Premier Mateusz Morawiecki podczas piątkowego wystąpienia w Sejmie wygłaszanego z okazji przedstawienia projektu tarczy antykryzysowej odniósł się do obecnej sytuacji gospodarczej w Polsce. Szef rządu nie krył, że ta może ulec szybkiemu pogorszeniu.
Wierzę w odbicie gospodarcze w kształcie litery V, a w najgorszym razie w kształcie litery U, po krótkim okresie recesji, krótkim okresie spowolnienia
- powiedział Morawiecki.
Dobrze jest móc przechować wszystkie atrybuty, wszystkie parametry mikrogospodarcze, aby po recesji wznowić działania przedsiębiorstw w tak szerokim zakresie, jak to jest możliwe
- dodał.
Odbicie gospodarcze w kształcie litery "V", czyli szybsze, może być trudne do osiągnięcia - stwierdza w swojej analizie Robert Bohynik, Członek Zarządu i Dyrektor Inwestycyjny NN Investment Parter. - Powstrzymanie epidemii wywołanej koronawirusem wymaga zamrożenia aktywności gospodarczej.
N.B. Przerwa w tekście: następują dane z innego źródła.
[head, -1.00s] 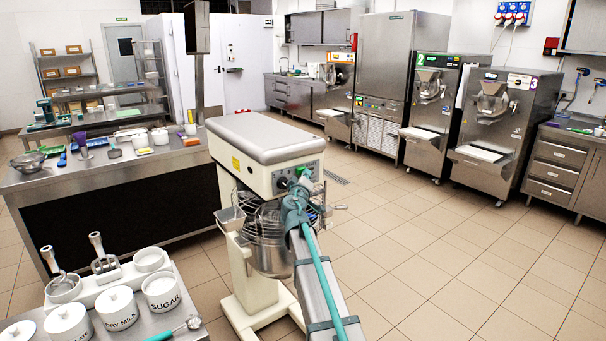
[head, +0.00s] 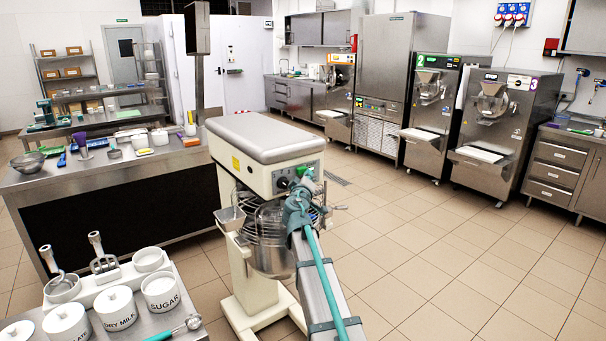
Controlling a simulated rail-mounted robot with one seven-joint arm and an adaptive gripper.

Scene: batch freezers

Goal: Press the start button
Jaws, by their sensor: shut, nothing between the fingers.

To niestety oznacza poważne spowolnienie wzrostu PKB. Niewykluczone, że w przypadku Polski będzie ono głębsze niż podczas ostatniego kryzysu z lat 2008-2009. Trzeba się liczyć nawet z ewentualnością recesji - stwierdza.
Ekspert stwierdza, że pakiety, które uruchomiły światowe rządy i narodowe banki mogą okazać się niewystarczające. - To dlatego odbicie gospodarcze w kształcie litery V staje się coraz mniej prawdopodobne - wyjaśnia Bohynik.
Szef rządu ocenił też działania Polski podjęte w celu zwalczania skutków epidemii koronawirusa. Stwierdził, że na tle innych krajów Europy działania polskiego rządu wydają się właściwe i "często wyprzedzające".
Lider obozu rządzącego skrytykował też Unię Europejską za brak finansowego wsparcia zwalczania skutków epidemii koronawirusa.
Niestety Unia Europejska nie dała jeszcze ani eurocenta na walkę z wirusem. W czasach takich jak ten widać, trudnych, najważniejsze są państwa, państwa narodowe. Reakcje UE są, jakie są, że tak powiem
- stwierdził Morawiecki.
Polski rząd może wykorzystać na walkę z koronawirusem 1,125 mld euro (ok. 5 mld zł) środków z poprzedniej unijnej perspektywy finansowej na lata 2014-2020 - przypomniał Krzysztof Hetman z PSL w rozmowie z Onetem.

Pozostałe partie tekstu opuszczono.